┌─ RECORDED INFORMATION

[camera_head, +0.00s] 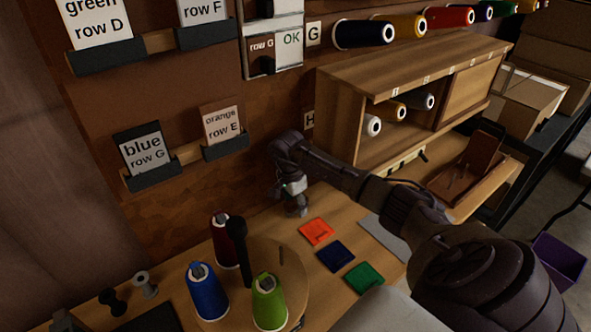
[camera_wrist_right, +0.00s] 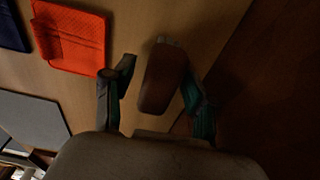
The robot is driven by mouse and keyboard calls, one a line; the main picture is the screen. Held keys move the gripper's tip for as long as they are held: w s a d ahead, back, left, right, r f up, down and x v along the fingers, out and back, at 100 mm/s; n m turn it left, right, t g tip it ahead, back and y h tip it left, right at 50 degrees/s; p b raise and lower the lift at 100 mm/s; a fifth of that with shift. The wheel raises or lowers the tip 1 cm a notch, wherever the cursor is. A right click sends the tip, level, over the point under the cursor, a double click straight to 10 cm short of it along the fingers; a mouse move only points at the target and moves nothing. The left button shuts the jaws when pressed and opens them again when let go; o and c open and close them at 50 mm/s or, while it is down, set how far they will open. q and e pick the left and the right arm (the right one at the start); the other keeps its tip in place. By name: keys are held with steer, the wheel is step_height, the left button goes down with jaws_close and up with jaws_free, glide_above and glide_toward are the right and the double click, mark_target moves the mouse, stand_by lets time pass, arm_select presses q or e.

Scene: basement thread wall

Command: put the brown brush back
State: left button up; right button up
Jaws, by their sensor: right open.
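The brown brush (camera_wrist_right: 163,82) shows in the right wrist view as a rounded brown block with a small greyish end. It lies between the two spread fingers of my right gripper (camera_wrist_right: 155,88), with a gap visible on the left side. On the right side the finger is close to it, and I cannot tell whether they touch. In the head view my right gripper (camera_head: 297,205) points down at the wooden table, near the back wall. The brush cannot be made out there. My left gripper is not in view.
Orange (camera_head: 316,232), blue (camera_head: 335,255) and green (camera_head: 363,277) squares lie close by. A round turntable (camera_head: 290,262) carries red, blue and green spools around a black post (camera_head: 238,245). A wooden cabinet (camera_head: 345,110) with spools stands behind my arm. Label cards hang on the wall.

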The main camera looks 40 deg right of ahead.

└─

Beginning at the line where "Jaws, by their sensor: right open." appears, extract each line through the end of the data above; keep them exact and include nothing else.

**COMPLETED EXERCISE:**
Jaws, by their sensor: right open.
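The brown brush (camera_wrist_right: 163,82) shows in the right wrist view as a rounded brown block with a small greyish end. It lies between the two spread fingers of my right gripper (camera_wrist_right: 155,88), with a gap visible on the left side. On the right side the finger is close to it, and I cannot tell whether they touch. In the head view my right gripper (camera_head: 297,205) points down at the wooden table, near the back wall. The brush cannot be made out there. My left gripper is not in view.
Orange (camera_head: 316,232), blue (camera_head: 335,255) and green (camera_head: 363,277) squares lie close by. A round turntable (camera_head: 290,262) carries red, blue and green spools around a black post (camera_head: 238,245). A wooden cabinet (camera_head: 345,110) with spools stands behind my arm. Label cards hang on the wall.

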The main camera looks 40 deg right of ahead.

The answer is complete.